If, in this discussion, we are forced to insist upon the plainest and most elementary truths, the fault is not with us, but with those who forget them; and who refuse to be any longer restrained by those principles which have hitherto been held to be as clear as they are important to human happiness.

To begin, then, with the nominative case and the verb-we must remind those advocates for the tread-mill, a parte ante (for with the millers a parte post we have no quarrel), that it is one of the oldest maxims of common sense, common humanity, and common law, to consider every man as innocent till he is proved to be guilty; and not only to consider him to be innocent, but to treat him as if he were so; to exercise upon his case not merely a barren speculation, but one which produces practical effects, and which secures to a prisoner the treatment of an honest, unpunished man.
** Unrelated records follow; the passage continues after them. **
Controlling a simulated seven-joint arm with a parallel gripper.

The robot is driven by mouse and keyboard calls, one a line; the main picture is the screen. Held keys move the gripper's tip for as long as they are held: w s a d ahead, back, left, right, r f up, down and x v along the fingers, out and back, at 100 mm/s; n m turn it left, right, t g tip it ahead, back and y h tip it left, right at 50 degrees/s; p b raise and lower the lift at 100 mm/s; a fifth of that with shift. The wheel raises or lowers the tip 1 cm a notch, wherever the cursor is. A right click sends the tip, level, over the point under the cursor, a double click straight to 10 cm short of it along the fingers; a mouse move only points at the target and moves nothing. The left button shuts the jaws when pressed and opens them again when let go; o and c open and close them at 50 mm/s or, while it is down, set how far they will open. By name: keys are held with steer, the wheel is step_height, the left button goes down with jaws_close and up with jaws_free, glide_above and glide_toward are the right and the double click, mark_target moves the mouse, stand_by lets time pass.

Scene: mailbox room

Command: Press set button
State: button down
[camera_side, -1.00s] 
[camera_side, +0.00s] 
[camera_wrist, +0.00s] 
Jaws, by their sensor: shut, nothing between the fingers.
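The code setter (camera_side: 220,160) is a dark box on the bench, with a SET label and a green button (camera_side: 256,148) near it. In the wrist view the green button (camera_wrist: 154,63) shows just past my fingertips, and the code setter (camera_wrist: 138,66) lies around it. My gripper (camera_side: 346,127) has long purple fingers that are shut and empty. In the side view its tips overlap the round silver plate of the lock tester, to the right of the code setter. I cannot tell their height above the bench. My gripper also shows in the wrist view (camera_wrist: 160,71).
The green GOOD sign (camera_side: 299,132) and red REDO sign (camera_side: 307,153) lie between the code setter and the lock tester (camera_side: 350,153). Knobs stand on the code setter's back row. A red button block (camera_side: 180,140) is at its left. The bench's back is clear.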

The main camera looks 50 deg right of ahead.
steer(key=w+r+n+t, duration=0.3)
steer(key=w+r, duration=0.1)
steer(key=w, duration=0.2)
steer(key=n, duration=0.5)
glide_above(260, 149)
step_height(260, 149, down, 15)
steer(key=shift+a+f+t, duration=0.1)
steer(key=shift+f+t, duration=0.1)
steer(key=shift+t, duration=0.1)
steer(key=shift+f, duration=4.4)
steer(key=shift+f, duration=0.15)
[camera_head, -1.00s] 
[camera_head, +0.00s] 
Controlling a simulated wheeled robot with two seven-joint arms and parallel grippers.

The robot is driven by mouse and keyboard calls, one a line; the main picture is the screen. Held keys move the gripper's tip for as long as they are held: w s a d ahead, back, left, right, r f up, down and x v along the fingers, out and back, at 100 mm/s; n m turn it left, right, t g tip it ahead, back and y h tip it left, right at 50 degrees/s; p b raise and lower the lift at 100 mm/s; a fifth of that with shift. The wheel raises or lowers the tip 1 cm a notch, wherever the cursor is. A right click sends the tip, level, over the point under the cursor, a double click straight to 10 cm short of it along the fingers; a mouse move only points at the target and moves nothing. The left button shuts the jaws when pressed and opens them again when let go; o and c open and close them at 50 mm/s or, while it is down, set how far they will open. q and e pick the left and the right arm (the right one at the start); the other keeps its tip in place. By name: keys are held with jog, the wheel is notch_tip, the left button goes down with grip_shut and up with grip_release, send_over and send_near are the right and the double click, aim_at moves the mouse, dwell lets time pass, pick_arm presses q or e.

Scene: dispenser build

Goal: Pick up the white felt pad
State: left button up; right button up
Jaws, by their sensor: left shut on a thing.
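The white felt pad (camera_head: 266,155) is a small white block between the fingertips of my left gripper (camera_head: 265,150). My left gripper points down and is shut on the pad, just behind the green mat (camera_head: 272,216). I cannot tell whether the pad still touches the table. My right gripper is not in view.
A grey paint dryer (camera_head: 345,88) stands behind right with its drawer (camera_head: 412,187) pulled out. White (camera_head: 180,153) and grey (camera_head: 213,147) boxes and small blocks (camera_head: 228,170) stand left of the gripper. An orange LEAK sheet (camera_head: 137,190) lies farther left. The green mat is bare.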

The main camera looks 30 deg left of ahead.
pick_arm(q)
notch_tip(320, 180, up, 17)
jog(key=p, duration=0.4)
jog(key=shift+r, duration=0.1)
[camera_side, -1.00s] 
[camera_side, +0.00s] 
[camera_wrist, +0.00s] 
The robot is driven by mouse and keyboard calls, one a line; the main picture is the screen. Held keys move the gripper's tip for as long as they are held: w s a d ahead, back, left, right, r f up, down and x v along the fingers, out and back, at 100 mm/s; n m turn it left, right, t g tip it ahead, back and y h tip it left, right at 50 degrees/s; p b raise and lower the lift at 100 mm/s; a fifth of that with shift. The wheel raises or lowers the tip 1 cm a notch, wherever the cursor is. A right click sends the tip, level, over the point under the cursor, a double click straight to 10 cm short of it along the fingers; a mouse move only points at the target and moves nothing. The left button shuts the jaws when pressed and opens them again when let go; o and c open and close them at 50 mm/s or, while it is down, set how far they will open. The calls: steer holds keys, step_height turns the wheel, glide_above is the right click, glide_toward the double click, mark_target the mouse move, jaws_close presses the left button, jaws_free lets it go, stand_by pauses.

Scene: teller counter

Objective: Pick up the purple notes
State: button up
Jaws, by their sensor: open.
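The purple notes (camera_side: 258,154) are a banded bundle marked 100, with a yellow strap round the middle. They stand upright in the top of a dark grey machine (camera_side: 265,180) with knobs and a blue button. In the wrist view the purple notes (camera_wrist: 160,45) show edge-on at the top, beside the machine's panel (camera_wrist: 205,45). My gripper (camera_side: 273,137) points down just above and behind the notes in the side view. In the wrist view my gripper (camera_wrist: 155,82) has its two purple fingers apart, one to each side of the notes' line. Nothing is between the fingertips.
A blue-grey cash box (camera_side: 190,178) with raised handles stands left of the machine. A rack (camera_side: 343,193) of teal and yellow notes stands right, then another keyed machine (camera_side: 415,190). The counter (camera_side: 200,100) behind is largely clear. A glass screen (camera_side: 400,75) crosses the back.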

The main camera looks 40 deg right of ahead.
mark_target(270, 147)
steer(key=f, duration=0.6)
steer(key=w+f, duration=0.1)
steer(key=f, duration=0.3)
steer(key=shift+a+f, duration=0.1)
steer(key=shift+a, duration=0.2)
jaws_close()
Now, to compel prisoners before trial to work at the tread-mill, as the condition of their support, must, in a great number of instances, operate as a very severe punishment. A prisoner may be a tailor, a watchmaker, a bookbinder, a printer, totally unaccustomed to any such species of labour. Such a man may be cast into jail at the end of August,* and not tried till the March following, is it no punishment to such a man to walk up hill like a turnspit dog, in an infamous machine, for six months? And yet there are gentlemen who suppose that the common people do not consider this as punishment !—that the gayest and most joyous of human beings is a treader, untried by a jury of his countrymen, in the fifth month of lifting up the leg, and striving against the law of gravity, supported by the glorious information which he receives from the turnkey, that he has all the time been grinding flour on the other side of the wall! If this sort of exercise, necessarily painful to sedentary persons, is agreeable to persons accustomed to labour, then make it voluntary -give the prisoners their choice-give more money and more diet to those who can and will labour at the tread-mill, if the tread-mill (now so dear to magistrates) is a proper punishment for untried prisoners. The position we are contending against is that all poor prisoners who are able to work should be put to work upon the tread-mill, the inevitable consequence of which

*Mr. Headlam, as we understand him, would extend this labour to all poor prisoners before trial, in jails which are delivered twice a year at the Assizes, as well as to Houses of Correction delivered four times a year at the Sessions; i.e. not extend the labour but refuse all support to those who refuse the labour-a distinction, but not a difference.